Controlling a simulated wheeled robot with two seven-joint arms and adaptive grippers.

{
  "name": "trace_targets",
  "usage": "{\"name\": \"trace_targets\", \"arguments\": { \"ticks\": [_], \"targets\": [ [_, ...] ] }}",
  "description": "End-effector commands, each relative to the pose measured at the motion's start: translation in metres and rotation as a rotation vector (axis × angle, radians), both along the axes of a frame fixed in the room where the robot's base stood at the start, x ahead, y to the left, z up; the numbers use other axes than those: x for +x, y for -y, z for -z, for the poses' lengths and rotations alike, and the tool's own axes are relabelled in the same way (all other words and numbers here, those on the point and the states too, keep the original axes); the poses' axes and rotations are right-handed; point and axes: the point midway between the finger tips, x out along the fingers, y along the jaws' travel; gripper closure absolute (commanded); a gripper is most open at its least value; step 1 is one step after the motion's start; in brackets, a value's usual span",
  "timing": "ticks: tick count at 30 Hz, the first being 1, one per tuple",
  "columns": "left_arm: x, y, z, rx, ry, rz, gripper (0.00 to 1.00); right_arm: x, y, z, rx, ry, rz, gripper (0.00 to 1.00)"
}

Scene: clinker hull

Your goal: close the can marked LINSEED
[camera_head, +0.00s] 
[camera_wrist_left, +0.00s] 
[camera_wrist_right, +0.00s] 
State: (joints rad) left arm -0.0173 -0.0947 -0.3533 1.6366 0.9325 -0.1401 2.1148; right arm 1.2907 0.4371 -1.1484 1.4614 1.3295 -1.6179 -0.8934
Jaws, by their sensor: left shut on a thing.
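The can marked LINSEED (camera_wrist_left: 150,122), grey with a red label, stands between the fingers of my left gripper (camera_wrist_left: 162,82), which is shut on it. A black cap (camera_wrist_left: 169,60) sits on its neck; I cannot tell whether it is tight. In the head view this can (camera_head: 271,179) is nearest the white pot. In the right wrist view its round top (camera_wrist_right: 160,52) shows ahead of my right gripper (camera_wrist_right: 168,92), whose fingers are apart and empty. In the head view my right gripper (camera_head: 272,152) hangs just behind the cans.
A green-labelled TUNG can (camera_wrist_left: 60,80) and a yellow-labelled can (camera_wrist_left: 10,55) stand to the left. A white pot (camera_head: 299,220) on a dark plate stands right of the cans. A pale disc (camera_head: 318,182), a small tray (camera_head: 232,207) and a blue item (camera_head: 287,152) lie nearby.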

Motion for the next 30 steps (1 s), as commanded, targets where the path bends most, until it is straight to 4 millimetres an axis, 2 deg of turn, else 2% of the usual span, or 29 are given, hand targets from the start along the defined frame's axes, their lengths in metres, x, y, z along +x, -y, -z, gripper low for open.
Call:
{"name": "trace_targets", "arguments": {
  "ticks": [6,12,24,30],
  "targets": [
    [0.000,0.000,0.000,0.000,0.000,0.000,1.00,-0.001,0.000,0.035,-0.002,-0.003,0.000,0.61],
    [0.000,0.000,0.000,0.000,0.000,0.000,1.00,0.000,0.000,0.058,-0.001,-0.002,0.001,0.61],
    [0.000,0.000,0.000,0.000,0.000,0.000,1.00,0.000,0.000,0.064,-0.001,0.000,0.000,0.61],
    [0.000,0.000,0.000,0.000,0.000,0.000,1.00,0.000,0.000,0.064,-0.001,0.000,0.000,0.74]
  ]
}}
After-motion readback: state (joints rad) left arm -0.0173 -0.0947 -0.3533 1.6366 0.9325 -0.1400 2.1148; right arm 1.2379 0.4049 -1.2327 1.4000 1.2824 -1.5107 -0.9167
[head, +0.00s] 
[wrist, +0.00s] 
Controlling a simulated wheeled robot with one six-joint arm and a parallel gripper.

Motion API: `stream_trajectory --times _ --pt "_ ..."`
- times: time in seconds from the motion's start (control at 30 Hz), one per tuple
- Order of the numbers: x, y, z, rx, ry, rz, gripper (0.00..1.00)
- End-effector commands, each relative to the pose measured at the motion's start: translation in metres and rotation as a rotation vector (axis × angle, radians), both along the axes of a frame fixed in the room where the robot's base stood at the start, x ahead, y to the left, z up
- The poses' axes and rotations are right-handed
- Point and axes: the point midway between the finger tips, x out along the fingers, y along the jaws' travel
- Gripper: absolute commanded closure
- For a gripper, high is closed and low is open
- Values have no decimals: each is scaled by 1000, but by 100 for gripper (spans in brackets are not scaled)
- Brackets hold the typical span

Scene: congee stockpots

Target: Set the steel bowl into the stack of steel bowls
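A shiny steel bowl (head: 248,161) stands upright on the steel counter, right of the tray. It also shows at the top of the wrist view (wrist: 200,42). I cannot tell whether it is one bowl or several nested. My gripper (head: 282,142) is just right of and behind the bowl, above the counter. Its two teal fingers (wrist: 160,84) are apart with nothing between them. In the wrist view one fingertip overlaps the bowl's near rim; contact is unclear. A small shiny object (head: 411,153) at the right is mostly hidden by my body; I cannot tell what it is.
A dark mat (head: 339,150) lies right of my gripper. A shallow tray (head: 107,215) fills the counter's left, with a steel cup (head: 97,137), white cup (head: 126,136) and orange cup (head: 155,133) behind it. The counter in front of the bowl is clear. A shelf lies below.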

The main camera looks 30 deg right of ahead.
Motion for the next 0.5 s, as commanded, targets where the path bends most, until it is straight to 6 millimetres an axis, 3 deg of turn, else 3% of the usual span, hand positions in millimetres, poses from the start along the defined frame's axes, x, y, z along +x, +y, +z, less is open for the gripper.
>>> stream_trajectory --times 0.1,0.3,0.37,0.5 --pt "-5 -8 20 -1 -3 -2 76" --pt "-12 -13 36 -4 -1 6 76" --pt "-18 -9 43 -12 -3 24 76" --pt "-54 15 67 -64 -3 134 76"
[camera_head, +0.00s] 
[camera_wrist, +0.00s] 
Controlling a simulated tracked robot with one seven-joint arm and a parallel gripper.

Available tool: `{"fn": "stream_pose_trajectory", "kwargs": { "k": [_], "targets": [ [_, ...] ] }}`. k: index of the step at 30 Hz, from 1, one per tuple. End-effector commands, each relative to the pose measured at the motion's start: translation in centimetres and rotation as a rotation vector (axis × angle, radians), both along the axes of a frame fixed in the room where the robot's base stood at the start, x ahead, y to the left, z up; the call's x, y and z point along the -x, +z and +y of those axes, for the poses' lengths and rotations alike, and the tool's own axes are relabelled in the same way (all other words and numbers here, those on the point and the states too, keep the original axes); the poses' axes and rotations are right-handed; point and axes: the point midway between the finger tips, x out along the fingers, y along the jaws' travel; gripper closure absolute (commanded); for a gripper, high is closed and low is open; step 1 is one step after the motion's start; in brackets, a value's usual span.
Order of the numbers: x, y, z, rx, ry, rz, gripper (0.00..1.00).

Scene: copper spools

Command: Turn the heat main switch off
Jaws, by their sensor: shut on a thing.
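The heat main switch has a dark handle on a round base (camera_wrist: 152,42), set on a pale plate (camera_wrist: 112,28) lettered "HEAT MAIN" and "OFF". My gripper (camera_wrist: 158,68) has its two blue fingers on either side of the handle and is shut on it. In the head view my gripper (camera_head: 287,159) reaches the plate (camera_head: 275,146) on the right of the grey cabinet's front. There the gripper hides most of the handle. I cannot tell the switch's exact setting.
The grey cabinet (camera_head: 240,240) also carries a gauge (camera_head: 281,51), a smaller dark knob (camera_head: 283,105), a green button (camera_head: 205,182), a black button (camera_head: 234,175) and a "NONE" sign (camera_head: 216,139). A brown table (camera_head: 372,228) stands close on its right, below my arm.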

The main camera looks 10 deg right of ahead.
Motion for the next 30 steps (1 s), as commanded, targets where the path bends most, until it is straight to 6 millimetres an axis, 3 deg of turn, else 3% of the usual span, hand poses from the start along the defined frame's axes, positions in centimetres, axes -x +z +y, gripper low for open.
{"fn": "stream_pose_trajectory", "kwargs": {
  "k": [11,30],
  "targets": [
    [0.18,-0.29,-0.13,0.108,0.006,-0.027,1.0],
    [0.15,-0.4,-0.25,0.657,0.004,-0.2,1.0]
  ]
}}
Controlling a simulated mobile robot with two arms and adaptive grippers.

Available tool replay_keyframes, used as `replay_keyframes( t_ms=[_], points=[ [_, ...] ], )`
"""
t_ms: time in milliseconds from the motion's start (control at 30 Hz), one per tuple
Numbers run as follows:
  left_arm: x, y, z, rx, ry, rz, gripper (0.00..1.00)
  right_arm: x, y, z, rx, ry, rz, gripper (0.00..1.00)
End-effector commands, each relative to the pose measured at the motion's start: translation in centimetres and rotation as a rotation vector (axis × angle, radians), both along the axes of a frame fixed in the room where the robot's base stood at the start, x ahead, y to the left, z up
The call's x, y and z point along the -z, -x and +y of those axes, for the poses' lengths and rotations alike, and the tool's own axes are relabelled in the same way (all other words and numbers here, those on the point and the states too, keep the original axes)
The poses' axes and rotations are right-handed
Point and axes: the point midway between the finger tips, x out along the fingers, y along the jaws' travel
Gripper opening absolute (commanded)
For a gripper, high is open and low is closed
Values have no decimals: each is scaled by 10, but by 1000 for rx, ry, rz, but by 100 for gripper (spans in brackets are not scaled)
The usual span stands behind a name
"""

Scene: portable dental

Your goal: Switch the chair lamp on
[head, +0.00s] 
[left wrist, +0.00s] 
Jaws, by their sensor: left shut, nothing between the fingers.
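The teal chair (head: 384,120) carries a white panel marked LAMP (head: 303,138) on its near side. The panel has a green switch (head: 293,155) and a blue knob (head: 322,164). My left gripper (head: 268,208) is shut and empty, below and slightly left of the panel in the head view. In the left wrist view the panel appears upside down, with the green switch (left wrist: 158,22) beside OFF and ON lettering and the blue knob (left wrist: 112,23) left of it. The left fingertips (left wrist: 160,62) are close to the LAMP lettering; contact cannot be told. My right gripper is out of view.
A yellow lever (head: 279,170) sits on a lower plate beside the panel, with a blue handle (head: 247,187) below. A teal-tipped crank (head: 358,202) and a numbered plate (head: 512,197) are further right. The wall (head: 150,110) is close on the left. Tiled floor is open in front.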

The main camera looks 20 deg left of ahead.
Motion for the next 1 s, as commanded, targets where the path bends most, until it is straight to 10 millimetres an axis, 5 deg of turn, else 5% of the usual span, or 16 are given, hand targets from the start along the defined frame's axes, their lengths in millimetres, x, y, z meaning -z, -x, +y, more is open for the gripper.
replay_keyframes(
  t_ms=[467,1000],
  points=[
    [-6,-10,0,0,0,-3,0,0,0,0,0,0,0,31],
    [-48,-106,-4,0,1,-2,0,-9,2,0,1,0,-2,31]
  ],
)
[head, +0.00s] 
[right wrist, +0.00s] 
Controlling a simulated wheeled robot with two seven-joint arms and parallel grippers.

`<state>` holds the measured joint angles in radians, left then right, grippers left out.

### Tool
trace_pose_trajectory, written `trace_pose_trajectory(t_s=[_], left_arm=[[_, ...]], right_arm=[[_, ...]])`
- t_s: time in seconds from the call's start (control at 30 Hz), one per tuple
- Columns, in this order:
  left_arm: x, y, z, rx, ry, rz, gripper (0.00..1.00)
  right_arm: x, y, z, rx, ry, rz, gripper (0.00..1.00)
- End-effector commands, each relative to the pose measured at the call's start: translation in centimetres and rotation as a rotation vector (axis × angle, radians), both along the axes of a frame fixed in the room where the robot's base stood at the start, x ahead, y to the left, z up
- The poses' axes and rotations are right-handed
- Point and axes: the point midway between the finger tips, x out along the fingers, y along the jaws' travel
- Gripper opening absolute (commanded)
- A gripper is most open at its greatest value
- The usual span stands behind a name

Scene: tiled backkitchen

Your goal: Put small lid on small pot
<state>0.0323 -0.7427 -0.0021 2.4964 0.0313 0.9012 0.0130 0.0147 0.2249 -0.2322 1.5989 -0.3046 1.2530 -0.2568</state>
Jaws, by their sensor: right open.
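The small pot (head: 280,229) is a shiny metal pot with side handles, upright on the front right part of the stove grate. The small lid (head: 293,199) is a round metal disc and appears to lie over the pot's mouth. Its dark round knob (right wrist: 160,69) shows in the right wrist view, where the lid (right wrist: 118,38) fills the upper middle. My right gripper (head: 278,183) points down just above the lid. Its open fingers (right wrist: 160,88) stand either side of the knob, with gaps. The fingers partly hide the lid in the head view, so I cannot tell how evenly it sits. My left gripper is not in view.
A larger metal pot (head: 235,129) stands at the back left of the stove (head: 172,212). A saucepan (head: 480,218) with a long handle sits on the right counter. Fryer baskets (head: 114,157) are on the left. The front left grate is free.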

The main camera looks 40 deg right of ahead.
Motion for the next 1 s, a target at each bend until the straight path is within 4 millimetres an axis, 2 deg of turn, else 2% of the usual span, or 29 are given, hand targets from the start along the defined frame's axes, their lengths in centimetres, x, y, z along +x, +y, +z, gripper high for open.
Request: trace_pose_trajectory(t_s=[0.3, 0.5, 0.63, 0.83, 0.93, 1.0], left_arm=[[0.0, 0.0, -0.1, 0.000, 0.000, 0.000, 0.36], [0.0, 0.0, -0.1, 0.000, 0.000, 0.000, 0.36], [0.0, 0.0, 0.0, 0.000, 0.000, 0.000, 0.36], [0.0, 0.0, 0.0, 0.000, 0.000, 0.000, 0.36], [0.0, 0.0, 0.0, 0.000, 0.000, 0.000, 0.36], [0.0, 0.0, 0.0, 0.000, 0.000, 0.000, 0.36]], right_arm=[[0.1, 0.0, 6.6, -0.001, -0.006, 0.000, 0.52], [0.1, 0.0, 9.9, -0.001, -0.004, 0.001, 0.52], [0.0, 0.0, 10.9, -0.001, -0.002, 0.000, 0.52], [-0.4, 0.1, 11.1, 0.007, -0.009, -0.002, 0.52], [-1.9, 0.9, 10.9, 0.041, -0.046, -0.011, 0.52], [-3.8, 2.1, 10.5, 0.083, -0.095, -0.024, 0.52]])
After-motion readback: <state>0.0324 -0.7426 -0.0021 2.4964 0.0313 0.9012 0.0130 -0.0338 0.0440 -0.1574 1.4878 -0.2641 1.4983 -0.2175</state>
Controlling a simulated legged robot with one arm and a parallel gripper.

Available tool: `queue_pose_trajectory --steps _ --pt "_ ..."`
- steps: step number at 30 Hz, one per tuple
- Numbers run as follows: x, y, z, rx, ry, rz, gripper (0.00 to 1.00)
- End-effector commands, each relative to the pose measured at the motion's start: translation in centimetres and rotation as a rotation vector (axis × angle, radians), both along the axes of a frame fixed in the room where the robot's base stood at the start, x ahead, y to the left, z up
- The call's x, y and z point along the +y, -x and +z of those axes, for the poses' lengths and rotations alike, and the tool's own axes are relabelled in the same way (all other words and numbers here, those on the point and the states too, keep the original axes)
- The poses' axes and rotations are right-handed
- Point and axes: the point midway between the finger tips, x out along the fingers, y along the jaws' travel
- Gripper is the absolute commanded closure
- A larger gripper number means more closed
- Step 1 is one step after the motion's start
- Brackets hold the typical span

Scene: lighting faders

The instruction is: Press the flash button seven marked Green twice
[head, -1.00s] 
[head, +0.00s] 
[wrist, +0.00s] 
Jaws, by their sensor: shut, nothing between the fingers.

◇ ◇ ◇ ◇ ◇ ◇ ◇

-- GOAL OF THE EXERCISE --
Note how many lines of the material contain the string "opening". Then report that number by itself.

-- ANSWER TO THIS TASK --
2